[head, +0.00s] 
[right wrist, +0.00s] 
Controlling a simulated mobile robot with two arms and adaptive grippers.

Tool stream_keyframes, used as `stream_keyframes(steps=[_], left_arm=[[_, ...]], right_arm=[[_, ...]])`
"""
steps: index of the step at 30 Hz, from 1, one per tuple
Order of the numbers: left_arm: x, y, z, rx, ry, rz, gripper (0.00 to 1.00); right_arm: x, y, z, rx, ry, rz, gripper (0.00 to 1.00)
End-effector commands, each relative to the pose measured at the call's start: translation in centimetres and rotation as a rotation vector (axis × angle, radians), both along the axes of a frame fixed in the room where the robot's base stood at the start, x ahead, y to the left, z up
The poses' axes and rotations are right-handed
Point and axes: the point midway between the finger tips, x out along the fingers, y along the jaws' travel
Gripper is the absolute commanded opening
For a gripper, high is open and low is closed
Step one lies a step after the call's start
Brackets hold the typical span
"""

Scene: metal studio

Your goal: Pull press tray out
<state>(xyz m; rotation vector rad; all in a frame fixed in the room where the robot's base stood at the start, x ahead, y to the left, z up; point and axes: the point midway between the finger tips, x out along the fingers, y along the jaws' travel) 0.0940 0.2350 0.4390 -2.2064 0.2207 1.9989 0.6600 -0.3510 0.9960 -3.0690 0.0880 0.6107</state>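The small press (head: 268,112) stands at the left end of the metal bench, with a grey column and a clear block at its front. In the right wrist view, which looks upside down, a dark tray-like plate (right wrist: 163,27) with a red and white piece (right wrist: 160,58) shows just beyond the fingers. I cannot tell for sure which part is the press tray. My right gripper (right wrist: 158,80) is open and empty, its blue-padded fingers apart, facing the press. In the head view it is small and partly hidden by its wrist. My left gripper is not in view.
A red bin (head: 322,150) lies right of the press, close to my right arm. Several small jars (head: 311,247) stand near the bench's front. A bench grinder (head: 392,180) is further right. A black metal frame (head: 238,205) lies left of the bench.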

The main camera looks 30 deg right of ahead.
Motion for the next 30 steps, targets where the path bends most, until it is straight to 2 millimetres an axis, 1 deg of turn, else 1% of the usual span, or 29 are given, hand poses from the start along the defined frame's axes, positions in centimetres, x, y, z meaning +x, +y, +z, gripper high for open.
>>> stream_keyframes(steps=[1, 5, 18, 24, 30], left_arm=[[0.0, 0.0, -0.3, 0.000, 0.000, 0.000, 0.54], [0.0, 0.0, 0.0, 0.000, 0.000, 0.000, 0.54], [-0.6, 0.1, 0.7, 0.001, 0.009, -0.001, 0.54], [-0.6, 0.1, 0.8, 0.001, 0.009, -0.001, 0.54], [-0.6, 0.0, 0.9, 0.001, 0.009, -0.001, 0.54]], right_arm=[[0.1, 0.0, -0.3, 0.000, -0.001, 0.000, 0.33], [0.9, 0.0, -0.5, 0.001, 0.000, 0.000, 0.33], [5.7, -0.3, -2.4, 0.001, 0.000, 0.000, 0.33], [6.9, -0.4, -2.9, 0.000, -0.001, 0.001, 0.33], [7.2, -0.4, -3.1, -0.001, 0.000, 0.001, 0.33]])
= = = = = = =
■ What to do ■
Output exactly those lines that lie from the line with "Brackets hold the typical span" through the line with "Your goal: Pull press tray out", with both of those lines included.

■ Solution to this task ■
Brackets hold the typical span
"""

Scene: metal studio

Your goal: Pull press tray out

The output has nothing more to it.